In 1994-95 season…………….
Border continued playing first-class cricket after his international retirement. In 1994–95, he was a member of the Queensland team that won the Sheffield Shield for the first time in 1994–95. He was named 12th man in Australia's "Greatest ever ODI Team", which was selected by voting of each of Australia's ODI representatives. He has served as an Australian selector. The Australian cricketer of the year now receives the Allan Border Medal with the inaugural award being won by Glenn McGrath in 2000.
Two cricket grounds have been renamed in Border's honor. The oval in Mosman that was directly across from the Border family and where Border played his early grade cricket, was renamed the Allan Border Oval and remains the home ground of the Mosman District Cricket Club. The Neumann Oval in Brisbane has been renamed Allan Border Field and is occasionally used by Queensland as an alternative home ground to the The Gabba. Allan Border wrote an autobiography entitled "Beyond Ten Thousand: My Life Story", published in 1993. In the year 2000 he was inducted into the Australian Cricket Hall of Fame.
Some of Achievements of Allan Border ::
Most career Test runs with 11,174 runs, a record held until November 2005, when it was passed by the West Indian Brian Lara most Test matches played (156) and most consecutive Test matches played (153). Border still holds the record for most consecutive matches.

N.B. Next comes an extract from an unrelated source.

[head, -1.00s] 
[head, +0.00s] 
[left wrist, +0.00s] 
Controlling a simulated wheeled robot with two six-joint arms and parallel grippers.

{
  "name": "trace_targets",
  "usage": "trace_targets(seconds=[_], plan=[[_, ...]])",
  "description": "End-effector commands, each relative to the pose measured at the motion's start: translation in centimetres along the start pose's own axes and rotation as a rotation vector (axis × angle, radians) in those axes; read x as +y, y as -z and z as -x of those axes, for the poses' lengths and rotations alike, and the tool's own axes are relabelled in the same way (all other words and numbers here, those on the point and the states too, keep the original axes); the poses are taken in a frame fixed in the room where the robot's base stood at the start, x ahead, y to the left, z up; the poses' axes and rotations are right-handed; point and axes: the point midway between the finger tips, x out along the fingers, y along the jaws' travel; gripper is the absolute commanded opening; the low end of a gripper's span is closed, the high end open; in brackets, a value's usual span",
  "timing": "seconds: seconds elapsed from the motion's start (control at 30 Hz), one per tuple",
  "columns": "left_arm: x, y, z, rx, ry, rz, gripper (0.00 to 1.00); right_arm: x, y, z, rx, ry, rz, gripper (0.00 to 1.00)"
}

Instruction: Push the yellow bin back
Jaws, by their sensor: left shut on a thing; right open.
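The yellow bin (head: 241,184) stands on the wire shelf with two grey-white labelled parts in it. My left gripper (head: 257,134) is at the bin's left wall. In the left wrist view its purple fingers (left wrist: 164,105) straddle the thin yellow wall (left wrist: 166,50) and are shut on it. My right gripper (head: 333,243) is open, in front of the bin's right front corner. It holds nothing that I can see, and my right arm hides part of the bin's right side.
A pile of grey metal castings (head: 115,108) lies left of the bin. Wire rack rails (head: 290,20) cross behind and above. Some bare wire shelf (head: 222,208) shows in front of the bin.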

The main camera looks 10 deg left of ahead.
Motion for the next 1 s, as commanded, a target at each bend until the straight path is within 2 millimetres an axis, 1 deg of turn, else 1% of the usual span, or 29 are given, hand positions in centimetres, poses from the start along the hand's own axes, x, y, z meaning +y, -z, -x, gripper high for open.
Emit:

Batted in more Test match innings (265) than any other player.
Most Test scores over between fifty and 100 (63) and most scores of at least 50 (93)
Captained in 93 Tests (all consecutive), both world records
Most capped Australian player in Tests and ODI
Leading Australian runscorer in Tests and ODIs. His ODI tally was first surpassed by Mark Waugh in 1999.
Most Test catches by a non-wicket-keeper (156); record since first passed by Mark Taylor in 1999.
The only player to have scored 150 in each innings of a Test, a record which still stands at the end of 2006.
He was one of the Wisden Cricketers of the Year in 1982.